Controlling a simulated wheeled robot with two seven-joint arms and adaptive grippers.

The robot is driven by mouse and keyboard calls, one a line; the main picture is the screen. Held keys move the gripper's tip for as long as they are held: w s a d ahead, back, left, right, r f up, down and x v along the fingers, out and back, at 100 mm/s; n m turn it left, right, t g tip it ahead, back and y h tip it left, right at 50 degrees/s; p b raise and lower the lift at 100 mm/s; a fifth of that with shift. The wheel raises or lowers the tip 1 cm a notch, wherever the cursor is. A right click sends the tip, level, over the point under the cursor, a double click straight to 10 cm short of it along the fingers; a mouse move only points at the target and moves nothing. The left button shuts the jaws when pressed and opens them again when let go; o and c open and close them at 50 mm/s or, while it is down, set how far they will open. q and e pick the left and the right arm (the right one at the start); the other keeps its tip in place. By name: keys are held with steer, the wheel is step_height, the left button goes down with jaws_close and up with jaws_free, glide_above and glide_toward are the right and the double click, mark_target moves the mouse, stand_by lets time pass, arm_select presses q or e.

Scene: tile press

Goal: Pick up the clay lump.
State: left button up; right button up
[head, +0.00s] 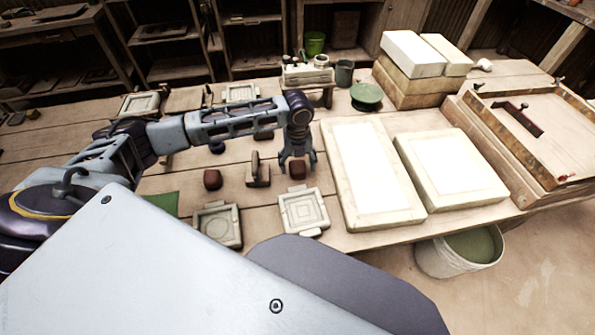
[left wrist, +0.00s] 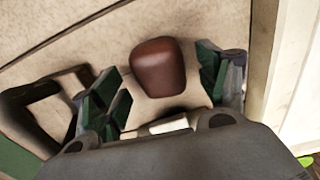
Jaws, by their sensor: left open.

══════════

== Short exercise ==
Leave every image out, and retype the material exactly.

== Solution ==
Controlling a simulated wheeled robot with two seven-joint arms and adaptive grippers.

The robot is driven by mouse and keyboard calls, one a line; the main picture is the screen. Held keys move the gripper's tip for as long as they are held: w s a d ahead, back, left, right, r f up, down and x v along the fingers, out and back, at 100 mm/s; n m turn it left, right, t g tip it ahead, back and y h tip it left, right at 50 degrees/s; p b raise and lower the lift at 100 mm/s; a fifth of that with shift. The wheel raises or lowers the tip 1 cm a notch, wherever the cursor is. A right click sends the tip, level, over the point under the cursor, a double click straight to 10 cm short of it along the fingers; a mouse move only points at the target and moves nothing. The left button shuts the jaws when pressed and opens them again when let go; o and c open and close them at 50 mm/s or, while it is down, set how far they will open. q and e pick the left and the right arm (the right one at the start); the other keeps its tip in place. By name: keys are held with steer, the wheel is step_height, the left button goes down with jaws_close and up with jaws_free, glide_above and glide_toward are the right and the double click, mark_target moves the mouse, stand_by lets time pass, arm_select presses q or e.

Scene: tile press

Goal: Pick up the clay lump.
State: left button up; right button up
[head, +0.00s] 
[left wrist, +0.00s] 
Jaws, by their sensor: left open.

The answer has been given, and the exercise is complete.